There were a batch of appeals assailing the verdict of the Allahabad High Court of 2010. The verdict of the High Court stemmed from five civil suits filed by various parties staking various claims ranging from the right to worship at the disputed site to right to the title of the disputed place.
The first of the five suits was filed in 1950 and the last in 1989. The first four suits were initially filed before the Civil Judge, Faizabad.
By order dated January 6, 1964 passed by the Civil Judge, Faizabad, the four suits had already been consolidated and Regular Suit No.12 of 1961 (Suit No.4) had been made the leading case, on the agreement of all the parties.
After an increase in the pecuniary jurisdiction of the Munsif, the suits were transferred to the Court of Munsif Sadar, Faizabad.
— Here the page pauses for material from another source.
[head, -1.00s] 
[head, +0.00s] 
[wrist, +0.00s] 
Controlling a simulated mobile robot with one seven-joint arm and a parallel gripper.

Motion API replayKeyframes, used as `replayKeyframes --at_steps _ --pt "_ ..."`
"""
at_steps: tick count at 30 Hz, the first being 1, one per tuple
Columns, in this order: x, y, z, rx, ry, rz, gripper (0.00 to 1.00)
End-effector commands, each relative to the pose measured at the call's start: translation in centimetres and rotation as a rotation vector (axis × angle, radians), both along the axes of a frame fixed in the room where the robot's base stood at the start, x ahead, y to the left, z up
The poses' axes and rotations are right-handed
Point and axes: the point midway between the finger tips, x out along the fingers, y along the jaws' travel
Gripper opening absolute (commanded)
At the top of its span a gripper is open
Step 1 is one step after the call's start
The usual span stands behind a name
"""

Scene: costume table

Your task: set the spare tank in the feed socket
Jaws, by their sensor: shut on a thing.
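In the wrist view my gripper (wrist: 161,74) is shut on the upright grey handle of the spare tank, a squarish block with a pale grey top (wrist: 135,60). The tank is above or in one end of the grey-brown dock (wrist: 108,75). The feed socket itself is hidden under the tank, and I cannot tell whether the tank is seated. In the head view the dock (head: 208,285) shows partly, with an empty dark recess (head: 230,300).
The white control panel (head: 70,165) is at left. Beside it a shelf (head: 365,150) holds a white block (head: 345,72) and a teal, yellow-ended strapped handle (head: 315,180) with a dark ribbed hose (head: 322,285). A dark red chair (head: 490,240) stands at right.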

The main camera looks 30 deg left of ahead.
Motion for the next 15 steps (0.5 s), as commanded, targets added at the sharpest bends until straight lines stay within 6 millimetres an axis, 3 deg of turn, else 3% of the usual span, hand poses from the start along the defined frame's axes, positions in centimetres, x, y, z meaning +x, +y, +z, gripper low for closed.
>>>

The transfer/withdrawal application was registered as Civil Miscellaneous Case No.29 of 1987.
In 1987, the State of Uttar Pradesh filed an application in the Allahabad High Court under Section 24 of Code of Civil Procedure seeking withdrawal of the four suits from the Court of Munsif Sadar and transfer of the same to Allahabad High Court.
Meanwhile, Suit No. 5 had been filed before the Civil Judge, Faizabad on July 1, 1989 and an application for transfer/withdrawal of the said suit by its plaintiffs had also been filed in the High Court in the form of Civil Miscellaneous Case No.11 of 1989.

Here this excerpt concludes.